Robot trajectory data
────────────────────
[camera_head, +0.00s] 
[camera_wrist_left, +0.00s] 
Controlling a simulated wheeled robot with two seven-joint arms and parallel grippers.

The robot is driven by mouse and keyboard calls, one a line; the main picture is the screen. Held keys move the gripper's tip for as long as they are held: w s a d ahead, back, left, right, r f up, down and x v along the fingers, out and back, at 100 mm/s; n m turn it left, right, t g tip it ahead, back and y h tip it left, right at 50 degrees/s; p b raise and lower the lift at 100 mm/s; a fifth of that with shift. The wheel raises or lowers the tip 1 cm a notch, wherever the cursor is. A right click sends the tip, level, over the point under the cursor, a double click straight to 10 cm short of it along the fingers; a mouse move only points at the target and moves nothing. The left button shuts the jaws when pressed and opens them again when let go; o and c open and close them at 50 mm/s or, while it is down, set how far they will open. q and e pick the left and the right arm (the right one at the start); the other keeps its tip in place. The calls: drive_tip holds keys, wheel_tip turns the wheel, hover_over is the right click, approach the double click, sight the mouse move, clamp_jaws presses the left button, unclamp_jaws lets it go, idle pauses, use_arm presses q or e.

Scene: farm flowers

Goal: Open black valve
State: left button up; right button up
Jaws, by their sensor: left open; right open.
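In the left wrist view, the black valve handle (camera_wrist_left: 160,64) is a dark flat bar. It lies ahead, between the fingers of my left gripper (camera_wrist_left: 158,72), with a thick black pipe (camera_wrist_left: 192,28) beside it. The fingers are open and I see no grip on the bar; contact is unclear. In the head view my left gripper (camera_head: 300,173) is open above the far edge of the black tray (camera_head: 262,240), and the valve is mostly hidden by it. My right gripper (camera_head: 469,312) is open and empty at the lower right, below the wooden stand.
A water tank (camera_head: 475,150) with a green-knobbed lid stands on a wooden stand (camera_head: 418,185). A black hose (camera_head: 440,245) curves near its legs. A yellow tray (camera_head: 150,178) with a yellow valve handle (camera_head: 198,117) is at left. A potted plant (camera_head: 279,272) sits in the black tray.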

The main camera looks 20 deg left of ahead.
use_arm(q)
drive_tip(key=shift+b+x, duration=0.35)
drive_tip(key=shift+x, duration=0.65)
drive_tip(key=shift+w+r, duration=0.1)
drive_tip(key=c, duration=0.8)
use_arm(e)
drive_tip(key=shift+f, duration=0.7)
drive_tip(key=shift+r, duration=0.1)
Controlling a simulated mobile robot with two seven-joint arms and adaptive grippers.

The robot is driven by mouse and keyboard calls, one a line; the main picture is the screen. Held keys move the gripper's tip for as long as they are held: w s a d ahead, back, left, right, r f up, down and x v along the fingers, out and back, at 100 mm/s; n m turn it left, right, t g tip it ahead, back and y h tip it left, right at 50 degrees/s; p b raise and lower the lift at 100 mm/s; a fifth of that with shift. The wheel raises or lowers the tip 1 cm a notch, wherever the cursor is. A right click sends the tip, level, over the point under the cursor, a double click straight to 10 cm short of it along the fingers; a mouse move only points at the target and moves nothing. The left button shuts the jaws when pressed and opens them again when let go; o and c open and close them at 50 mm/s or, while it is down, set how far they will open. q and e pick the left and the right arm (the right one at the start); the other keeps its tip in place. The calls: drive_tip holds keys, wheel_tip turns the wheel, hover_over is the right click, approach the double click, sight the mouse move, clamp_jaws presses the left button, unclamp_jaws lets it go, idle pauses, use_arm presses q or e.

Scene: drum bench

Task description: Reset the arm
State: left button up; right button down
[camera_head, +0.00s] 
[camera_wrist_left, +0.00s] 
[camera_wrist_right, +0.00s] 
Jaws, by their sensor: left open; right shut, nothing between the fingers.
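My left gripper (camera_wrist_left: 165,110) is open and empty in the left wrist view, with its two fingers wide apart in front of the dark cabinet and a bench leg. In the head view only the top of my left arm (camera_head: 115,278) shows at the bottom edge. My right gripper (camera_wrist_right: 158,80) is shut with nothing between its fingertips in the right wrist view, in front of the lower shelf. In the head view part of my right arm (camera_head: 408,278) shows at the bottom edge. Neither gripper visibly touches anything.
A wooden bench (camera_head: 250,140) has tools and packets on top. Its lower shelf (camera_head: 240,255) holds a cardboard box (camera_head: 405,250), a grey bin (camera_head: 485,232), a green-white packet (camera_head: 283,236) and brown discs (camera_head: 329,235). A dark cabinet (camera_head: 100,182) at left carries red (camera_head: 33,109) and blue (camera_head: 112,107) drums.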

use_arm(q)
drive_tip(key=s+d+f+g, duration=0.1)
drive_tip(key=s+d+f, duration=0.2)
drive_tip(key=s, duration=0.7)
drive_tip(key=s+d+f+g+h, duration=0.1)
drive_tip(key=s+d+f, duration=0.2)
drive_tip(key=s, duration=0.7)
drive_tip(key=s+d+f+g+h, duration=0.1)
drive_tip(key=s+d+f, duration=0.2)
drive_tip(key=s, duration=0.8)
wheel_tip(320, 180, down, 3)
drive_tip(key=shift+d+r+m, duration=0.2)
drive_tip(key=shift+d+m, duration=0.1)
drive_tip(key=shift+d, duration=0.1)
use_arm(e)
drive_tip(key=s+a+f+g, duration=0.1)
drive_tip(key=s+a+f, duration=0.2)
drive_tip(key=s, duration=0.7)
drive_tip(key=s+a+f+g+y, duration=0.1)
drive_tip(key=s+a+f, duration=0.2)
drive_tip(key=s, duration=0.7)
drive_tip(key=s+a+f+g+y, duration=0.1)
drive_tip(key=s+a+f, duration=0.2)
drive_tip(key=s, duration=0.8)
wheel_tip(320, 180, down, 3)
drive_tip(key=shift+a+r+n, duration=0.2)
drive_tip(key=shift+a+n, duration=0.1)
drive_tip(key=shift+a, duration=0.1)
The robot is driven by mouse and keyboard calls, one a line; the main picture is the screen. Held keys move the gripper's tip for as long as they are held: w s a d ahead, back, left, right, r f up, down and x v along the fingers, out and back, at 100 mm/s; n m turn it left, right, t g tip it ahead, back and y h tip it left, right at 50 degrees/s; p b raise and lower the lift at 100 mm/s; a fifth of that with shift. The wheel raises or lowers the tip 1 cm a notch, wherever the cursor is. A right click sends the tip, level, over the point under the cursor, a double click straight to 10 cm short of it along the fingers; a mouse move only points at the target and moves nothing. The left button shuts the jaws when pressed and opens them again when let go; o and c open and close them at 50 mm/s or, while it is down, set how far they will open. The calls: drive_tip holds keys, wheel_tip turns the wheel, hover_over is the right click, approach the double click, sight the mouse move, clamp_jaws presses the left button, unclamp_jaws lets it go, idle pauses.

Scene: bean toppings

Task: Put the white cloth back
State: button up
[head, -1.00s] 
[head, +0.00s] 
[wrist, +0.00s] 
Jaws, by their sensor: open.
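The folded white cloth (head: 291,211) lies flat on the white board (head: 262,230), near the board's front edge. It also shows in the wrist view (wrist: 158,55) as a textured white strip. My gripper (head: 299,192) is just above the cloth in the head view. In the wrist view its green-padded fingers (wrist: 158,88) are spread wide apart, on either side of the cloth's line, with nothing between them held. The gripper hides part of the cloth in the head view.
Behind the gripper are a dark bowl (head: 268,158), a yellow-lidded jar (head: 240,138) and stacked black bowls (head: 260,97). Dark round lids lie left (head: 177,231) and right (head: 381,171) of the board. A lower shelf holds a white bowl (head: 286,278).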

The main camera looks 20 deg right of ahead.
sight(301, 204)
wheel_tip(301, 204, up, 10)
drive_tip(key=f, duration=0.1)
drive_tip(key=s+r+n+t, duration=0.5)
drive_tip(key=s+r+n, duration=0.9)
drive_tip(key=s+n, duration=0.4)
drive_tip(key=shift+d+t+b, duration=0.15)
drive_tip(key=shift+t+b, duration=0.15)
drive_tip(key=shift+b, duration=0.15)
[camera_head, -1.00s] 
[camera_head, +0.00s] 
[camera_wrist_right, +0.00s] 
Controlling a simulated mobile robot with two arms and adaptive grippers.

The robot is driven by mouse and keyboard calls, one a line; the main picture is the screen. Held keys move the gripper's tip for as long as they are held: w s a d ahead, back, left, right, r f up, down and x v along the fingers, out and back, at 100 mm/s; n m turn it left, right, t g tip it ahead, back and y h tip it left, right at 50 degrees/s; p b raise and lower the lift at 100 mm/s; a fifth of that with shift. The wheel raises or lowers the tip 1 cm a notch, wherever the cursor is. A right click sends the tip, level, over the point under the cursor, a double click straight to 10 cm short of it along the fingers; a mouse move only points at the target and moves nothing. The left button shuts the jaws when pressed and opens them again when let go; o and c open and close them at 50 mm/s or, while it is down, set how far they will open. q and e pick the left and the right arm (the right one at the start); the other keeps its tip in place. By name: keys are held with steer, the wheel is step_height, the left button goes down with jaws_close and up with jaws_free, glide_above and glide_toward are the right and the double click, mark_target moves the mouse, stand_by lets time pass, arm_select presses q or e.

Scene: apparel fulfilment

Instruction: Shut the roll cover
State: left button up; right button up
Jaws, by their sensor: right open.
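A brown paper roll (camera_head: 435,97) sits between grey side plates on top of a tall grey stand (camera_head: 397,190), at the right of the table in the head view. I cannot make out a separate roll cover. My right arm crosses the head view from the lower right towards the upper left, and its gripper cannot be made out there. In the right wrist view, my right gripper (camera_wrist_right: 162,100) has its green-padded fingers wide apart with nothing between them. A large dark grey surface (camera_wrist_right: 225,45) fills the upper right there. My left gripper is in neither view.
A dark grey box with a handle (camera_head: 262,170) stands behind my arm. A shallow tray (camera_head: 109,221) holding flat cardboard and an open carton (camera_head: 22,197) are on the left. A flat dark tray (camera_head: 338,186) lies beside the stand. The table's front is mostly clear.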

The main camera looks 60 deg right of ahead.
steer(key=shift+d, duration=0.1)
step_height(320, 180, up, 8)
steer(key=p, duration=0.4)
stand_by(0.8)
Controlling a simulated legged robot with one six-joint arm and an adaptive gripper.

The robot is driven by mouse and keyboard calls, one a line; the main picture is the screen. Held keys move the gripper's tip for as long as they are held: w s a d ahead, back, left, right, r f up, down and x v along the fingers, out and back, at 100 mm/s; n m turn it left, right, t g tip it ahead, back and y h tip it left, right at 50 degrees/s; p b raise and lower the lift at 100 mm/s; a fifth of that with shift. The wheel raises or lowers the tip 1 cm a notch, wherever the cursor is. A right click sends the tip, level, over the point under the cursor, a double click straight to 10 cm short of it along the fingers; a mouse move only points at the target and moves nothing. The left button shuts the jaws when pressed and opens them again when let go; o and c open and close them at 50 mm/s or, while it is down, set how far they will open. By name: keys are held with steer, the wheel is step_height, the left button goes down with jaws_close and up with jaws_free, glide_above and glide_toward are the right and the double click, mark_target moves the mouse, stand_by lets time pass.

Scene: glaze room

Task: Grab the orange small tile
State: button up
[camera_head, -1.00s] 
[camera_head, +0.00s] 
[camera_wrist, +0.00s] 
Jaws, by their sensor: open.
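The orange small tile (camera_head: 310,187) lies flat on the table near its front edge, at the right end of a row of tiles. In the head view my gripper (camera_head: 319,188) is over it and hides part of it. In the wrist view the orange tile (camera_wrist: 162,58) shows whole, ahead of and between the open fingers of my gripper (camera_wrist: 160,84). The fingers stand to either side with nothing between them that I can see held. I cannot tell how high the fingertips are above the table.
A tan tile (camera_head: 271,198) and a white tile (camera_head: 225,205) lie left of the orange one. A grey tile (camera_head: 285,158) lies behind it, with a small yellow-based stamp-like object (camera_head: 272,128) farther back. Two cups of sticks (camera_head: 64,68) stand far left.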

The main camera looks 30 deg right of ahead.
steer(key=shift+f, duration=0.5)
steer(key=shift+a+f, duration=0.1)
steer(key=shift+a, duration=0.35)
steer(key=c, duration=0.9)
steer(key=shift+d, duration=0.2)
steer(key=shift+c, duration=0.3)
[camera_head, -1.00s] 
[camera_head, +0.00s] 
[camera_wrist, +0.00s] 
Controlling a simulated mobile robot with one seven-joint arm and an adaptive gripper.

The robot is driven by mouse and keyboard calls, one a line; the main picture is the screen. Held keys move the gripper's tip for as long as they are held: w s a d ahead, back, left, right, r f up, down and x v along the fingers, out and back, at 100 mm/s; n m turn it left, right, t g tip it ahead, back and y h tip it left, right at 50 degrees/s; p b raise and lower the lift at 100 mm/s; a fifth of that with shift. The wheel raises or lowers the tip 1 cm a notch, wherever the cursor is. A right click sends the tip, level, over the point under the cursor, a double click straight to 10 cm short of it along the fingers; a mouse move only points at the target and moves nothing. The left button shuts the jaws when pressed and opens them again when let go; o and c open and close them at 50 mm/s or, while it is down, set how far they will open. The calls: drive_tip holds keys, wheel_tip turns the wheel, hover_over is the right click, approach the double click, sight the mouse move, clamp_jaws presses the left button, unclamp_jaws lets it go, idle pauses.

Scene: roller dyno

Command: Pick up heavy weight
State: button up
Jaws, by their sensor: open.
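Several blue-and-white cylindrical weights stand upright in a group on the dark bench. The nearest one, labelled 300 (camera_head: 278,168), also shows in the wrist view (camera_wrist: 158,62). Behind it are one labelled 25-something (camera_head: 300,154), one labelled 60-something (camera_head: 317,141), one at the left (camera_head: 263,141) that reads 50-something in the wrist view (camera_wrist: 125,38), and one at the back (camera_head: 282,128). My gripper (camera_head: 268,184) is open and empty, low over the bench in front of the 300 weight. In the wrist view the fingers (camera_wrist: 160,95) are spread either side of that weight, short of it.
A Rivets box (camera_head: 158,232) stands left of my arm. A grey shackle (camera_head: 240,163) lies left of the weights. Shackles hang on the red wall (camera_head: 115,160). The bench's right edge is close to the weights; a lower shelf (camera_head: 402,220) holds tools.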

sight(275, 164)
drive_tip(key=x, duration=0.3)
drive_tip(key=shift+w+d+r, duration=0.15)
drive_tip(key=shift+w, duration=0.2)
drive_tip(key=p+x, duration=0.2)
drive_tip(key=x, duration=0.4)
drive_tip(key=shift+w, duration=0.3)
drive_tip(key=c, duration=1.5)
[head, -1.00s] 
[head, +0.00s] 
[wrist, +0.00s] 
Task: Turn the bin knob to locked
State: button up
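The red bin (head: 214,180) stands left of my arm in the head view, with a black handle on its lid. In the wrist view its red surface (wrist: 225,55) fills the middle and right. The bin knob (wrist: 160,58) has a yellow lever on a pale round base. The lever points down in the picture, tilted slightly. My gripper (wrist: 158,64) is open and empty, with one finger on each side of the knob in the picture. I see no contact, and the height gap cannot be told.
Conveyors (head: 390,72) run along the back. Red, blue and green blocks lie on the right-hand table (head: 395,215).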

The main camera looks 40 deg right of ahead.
────────────────────
Instruction:
State how many lines in the records above contain the word "seven", giving only the number.

Output for this task:
3